Software has also advanced the photography landscape, allowing photographers to produce work unlike anything that was possible in decades past. MIT's Antonio Torralba, for example, notes that superimposing multiple images together can create the illusion that the resulting image was hand-drawn with a pencil.

Torralba works in artificial intelligence, focusing on computer vision and image interpretation. He and his team have created a Visual Dictionary comprised of more than 2 million images to teach computers to visually recognize more than 50,000 English nouns:

"The goal is to develop a system that is able to recognize all those 50,000 objects," Torralba told MIT News.

Without a doubt, artificial intelligence and artificial creativity have a lot to gain from computer vision.
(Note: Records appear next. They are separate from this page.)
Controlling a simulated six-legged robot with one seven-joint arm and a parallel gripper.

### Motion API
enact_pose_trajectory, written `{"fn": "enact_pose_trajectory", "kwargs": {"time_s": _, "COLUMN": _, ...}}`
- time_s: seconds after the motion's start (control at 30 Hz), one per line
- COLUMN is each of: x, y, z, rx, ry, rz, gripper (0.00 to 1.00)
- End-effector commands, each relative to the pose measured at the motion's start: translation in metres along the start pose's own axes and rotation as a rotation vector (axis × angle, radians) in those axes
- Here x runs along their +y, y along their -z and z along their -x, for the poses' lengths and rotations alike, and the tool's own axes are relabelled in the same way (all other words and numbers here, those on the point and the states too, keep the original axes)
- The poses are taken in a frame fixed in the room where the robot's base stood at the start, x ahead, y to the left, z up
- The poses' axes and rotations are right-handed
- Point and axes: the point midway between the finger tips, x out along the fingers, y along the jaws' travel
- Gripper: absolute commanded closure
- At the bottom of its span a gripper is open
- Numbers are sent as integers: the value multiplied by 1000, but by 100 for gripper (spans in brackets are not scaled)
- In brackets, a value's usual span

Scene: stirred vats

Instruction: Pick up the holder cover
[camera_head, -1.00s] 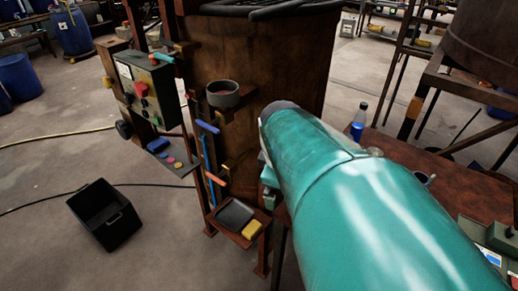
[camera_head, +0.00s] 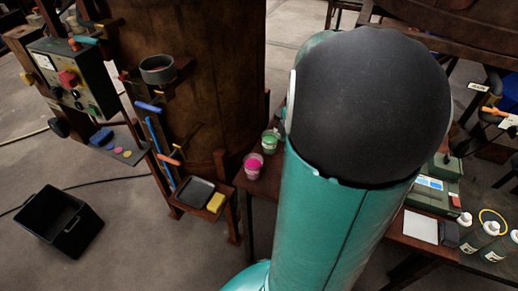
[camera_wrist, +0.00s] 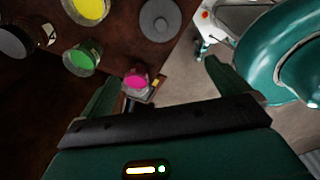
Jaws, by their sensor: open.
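A round grey disc with a small raised centre (camera_wrist: 158,19), which looks like the holder cover, lies on the brown table (camera_wrist: 118,30) at the top of the wrist view. In the head view I cannot make out the disc, and my gripper is hidden behind my teal arm. A grey round cup-like holder (camera_head: 157,69) sits on a bracket beside the vat there.
Pots with pink (camera_wrist: 136,80), green (camera_wrist: 81,59) and yellow (camera_wrist: 90,8) contents stand near the disc; the pink one is close to the fingers. A black bin (camera_head: 59,221) is on the floor. White-capped bottles (camera_head: 493,243) stand at right.

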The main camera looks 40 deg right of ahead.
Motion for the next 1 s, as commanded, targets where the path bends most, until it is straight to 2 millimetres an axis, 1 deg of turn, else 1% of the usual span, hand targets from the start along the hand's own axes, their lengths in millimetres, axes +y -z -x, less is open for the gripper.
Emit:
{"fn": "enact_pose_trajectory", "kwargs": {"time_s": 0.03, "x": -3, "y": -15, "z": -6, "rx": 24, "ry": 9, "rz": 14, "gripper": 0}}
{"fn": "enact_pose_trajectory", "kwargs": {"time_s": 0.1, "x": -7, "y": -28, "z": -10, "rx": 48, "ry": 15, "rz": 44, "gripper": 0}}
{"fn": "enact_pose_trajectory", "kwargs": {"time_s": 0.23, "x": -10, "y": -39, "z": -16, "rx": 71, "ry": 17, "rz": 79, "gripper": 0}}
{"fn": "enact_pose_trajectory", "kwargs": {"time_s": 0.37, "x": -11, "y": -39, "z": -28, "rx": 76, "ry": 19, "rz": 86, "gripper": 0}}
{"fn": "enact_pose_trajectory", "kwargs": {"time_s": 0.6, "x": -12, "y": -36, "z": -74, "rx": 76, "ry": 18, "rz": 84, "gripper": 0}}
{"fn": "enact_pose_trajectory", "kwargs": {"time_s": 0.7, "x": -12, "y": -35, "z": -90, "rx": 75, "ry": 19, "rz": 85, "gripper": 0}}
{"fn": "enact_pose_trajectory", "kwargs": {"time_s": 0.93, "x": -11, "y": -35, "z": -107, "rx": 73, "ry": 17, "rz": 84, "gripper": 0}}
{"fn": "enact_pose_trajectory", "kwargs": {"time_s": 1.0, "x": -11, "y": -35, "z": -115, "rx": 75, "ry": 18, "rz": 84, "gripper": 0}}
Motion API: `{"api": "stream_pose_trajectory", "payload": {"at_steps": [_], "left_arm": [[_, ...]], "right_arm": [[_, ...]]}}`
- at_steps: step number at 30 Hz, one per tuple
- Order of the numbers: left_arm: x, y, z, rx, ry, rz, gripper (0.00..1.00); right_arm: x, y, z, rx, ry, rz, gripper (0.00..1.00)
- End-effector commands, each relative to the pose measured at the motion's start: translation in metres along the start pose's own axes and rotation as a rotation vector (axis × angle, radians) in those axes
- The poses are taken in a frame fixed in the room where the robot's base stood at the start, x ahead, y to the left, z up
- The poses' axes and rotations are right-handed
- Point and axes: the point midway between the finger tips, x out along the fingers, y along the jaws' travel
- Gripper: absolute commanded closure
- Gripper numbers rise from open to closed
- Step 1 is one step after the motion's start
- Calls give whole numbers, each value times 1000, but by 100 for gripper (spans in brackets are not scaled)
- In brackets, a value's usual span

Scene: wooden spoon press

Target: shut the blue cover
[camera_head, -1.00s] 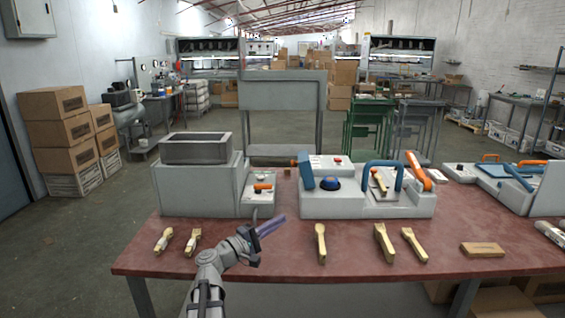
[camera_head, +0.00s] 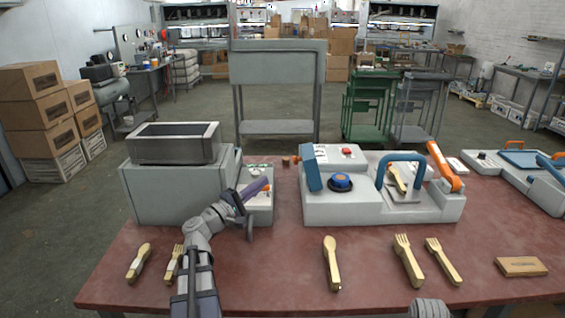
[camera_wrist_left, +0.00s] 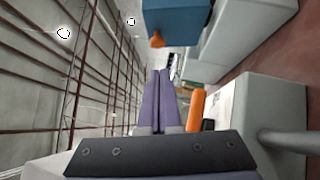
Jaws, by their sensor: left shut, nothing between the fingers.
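In the left wrist view the shut fingers (camera_wrist_left: 159,76) point toward the lower edge of the cover (camera_wrist_left: 176,18), which has an orange tip.
A grey bin housing (camera_head: 175,185) stands at left. The switch box has an orange lever (camera_wrist_left: 196,110) close beside my fingers. A blue handle (camera_head: 401,160) and an orange lever (camera_head: 444,166) are on the press's right. Wooden utensils lie along the table front (camera_head: 290,285).

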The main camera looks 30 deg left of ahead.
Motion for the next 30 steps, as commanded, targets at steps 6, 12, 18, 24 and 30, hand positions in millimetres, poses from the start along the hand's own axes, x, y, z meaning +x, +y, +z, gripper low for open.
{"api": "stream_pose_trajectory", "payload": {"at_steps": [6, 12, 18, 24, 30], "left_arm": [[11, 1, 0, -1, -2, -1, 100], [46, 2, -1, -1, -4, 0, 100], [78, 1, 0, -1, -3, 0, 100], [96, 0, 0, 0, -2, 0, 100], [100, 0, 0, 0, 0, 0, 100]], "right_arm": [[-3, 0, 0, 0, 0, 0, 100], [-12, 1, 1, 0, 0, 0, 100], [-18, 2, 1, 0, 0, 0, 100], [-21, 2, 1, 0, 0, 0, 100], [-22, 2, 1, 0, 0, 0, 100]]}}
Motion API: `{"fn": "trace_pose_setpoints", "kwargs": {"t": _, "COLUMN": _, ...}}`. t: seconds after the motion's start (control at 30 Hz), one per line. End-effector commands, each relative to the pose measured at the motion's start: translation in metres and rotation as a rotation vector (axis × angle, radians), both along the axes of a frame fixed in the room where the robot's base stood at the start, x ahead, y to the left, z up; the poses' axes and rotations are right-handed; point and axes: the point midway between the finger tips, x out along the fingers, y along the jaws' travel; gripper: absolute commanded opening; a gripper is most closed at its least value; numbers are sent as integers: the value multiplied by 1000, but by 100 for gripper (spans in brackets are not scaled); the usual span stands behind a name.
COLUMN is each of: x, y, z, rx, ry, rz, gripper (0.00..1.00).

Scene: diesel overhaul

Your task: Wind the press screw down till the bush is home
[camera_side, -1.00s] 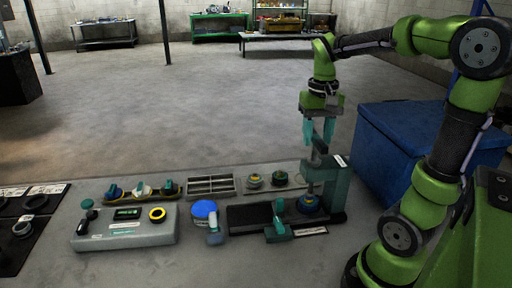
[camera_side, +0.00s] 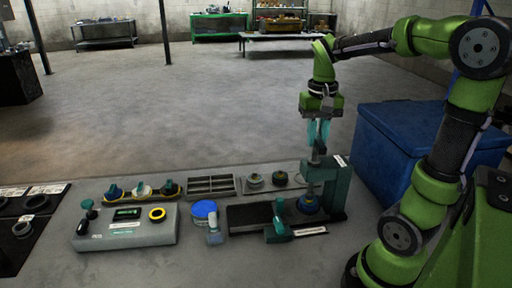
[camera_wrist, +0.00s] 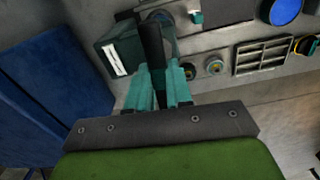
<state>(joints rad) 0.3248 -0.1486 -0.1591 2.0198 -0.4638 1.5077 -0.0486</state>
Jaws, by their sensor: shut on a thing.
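The teal press (camera_side: 338,188) stands at the right end of a dark base plate on the bench. The fingers partly hide the screw top.
A blue chest (camera_side: 410,135) stands close right of the press. A teal-handled part (camera_side: 278,228) sits at the base's front. Left are a blue-topped container (camera_side: 205,210), a grey control box (camera_side: 125,230) and a slotted tray (camera_side: 210,186).

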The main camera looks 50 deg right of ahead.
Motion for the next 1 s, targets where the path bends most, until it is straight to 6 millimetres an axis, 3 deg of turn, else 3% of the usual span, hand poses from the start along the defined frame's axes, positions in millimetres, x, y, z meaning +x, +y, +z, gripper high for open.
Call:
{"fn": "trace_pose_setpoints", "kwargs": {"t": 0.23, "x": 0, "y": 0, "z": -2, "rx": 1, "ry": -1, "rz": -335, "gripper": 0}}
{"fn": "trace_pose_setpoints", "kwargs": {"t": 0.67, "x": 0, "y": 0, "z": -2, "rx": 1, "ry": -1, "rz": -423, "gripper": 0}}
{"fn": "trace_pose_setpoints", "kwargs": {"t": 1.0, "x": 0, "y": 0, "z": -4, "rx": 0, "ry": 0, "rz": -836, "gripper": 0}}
What Does This Mean For Us?

It's unlikely that musicians will lose fans to machines any time soon. But in the future, software may serve as a welcome addition to the creative process, helping composers produce new music and even predicting big hits. Our shopping trips may be serenaded by original, computer-generated compositions, and we just might find ourselves buying computer-written music on iTunes.

As for writing, the transition is already happening in some areas. News content, particularly in the sports and finance spaces, is increasingly automated. But don't hold your breath for a world without human writers.

Computers can already create stunning visual art, and the possibilities in that realm are limited only by their ability to continue to learn about the world and portray it in an artistic way.

Can something created by an algorithm with no human thoughts or emotions constitute art? Well, beauty is in the eye of the beholder, as they say. Creativity is a very human thing. Art, being as subjective and emotional as it is, is something humans will likely always do best. But machines can certainly help along the way.